Les mauvais virages. Mais supposons un virage mal pris sur le dévers, soit à trop grande vitesse, soit enfin suivant une courbe dont les rayons successifs ne varient pas très insensiblement. Les suites sont toujours désastreuses. Ou la voiture est surbaissée, et le tête à queue peut survenir après un dérapage important: les conséquences ne seront très graves que si dans son mouvement la voiture rencontre un obstacle; ou cette voiture est assez haute, et alors c’est le renversement, qui peut avoir des suites très sérieuses.
Les règles données plus haut ne doivent être appliquées qu’en course, quand on veut gagner le plus de temps possible. Un touriste doit être beaucoup plus prudent. Dans un virage à gauche, il doit ralentir sensiblement, puisqu’il doit garder sa droite et être par conséquent sur le dévers.

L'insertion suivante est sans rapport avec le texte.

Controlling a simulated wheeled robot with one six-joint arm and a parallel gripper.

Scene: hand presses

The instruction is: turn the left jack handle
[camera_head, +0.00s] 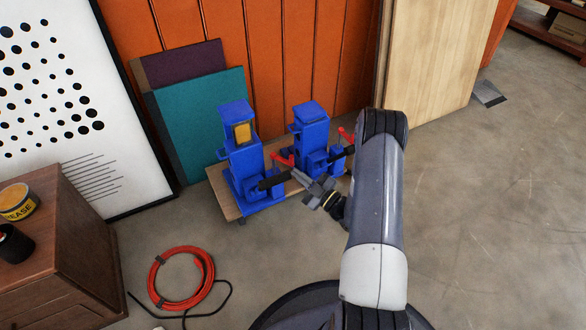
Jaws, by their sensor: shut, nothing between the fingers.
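The left jack (243,160) is a blue upright press with a yellow plate on its front. Its black handle (273,182) sticks out low to the right. A red lever (283,160) sits above that handle. My gripper (300,179) is shut and empty, just right of the black handle's outer end. I cannot tell whether it touches the handle. The right jack (311,137) is a similar blue press with its own black handle (341,154) and red lever (346,134). My arm comes in from the lower right and hides part of the space beside the right jack.
Both jacks stand on a low wooden board (222,197) on the concrete floor. Teal (200,120) and purple panels lean behind. A coiled red hose (180,290) and black cable lie at front left, near a brown cabinet (75,245). The right floor is open.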

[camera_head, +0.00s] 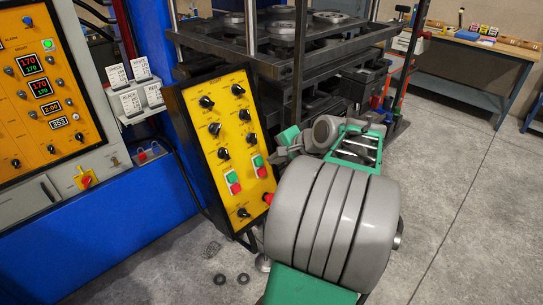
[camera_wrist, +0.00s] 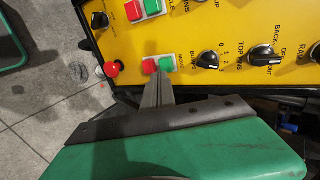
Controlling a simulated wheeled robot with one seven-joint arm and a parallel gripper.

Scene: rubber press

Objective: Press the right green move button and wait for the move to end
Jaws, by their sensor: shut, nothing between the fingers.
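The tilted yellow control panel (camera_head: 222,130) carries two green-and-red button pairs. The right green move button (camera_head: 258,161) sits above its red button (camera_head: 262,173). In the wrist view, that green button (camera_wrist: 166,63) lies beside the red button (camera_wrist: 149,67), near the panel edge. My gripper (camera_wrist: 159,82) is shut and empty, its fingertips pointing at this pair and just below the green button in the picture. Whether they touch it I cannot tell. The left green button (camera_head: 231,177) is lower left in the head view.
A red mushroom button (camera_wrist: 113,69) sits close to the right pair. Black knobs (camera_wrist: 208,60) stick out around it. The blue press frame (camera_head: 120,240) is at left, and a dark rack (camera_head: 330,50) stands behind. Grey floor (camera_head: 450,200) is open at right.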

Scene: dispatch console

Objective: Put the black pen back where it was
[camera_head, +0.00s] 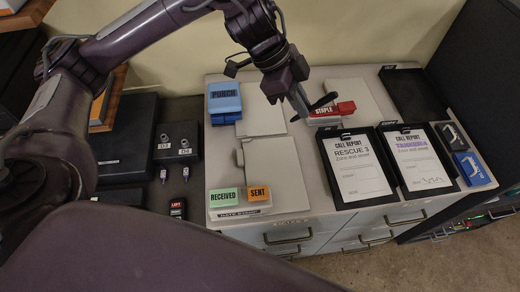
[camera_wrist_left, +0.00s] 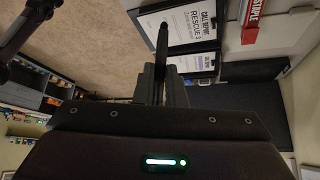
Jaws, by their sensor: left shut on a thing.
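My left gripper (camera_head: 306,106) is shut on the black pen (camera_head: 323,101) and holds it above the counter, near the red stapler (camera_head: 332,109). In the left wrist view the pen (camera_wrist_left: 161,42) sticks out from between the fingers of the left gripper (camera_wrist_left: 161,76). The fingers hide part of the pen. Two call-report clipboards lie side by side on the counter: the Rescue 3 one (camera_head: 360,180) and the one to its right (camera_head: 420,160). My right gripper is not in view.
A blue punch (camera_head: 224,98) stands at the back left. Green received (camera_head: 223,196) and orange sent (camera_head: 258,193) blocks stand at the front left. A black tray (camera_head: 412,92) lies at the back right. A blue object (camera_head: 473,169) lies at the right edge.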

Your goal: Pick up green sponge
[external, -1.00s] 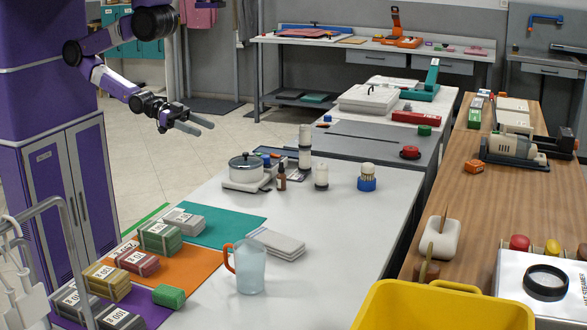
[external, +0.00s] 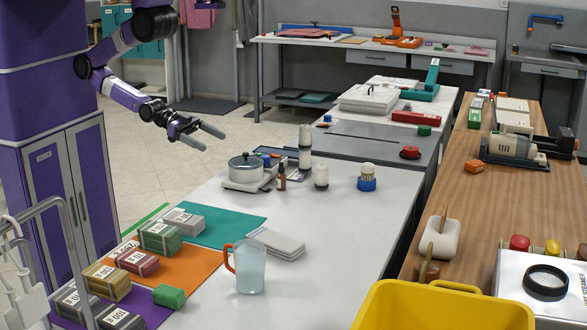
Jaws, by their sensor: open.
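A small green block that looks like the green sponge (external: 169,296) lies on the purple mat (external: 150,312) at the near left of the white table (external: 335,225). Nothing covers it from this side. My gripper (external: 212,141) is open and empty, its two fingers apart and pointing right. It is in the air beyond the far left part of the table, well away from the sponge.
Several labelled bundles (external: 160,237) stand left of and behind the sponge. A clear jug with an orange handle (external: 250,268) stands to its right. Folded grey cloths (external: 277,244), a pot (external: 245,167) and bottles stand farther back.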

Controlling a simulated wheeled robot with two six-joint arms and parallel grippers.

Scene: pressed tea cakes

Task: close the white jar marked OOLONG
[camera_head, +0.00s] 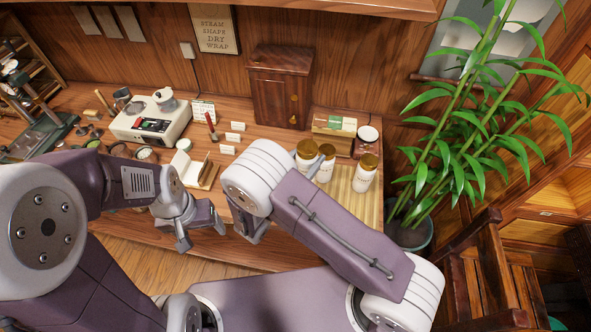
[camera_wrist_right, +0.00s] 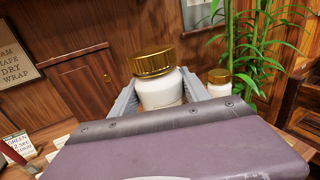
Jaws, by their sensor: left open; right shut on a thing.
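A white jar with a ribbed gold lid (camera_wrist_right: 160,92) stands between the fingers of my right gripper (camera_wrist_right: 159,86) in the right wrist view. The fingers close on its white body, and the lid sits on top. Its marking cannot be read. I cannot tell which is held or marked OOLONG. My left gripper (camera_head: 203,231) is open and empty, near the table's front edge.
A second jar (camera_wrist_right: 219,82) stands right of the held one. A wooden cabinet (camera_head: 282,87) and a box (camera_head: 334,125) stand behind. A white scale-like device (camera_head: 150,122) is at the left back. A potted bamboo (camera_head: 415,232) stands right of the table.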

Faut-il débrayer dans un virage ?
Non, je ne le pense pas, encore que la question soit assez controversée. De même, un coureur qui couperait l’admission ou l’allumage pendant toute la longueur d’un virage ferait preuve d’une prudence exagérée. Il faut attaquer à l’allure convenable, et aussitôt les roues braquées, utiliser la puissance du moteur.
Conclusion En somme, ces règles sont plutôt inspirées par l’instinct; la théorie les confirme, les explique, mais rien ne saurait remplacer ce qui caractérise les grands conducteurs : l’exacte appréciation des distance, la connaissance précise de la vitesse à laquelle on marche et ce quelque chose d’intraduisible qui fait que le conducteur sent la limite exacte des résistances.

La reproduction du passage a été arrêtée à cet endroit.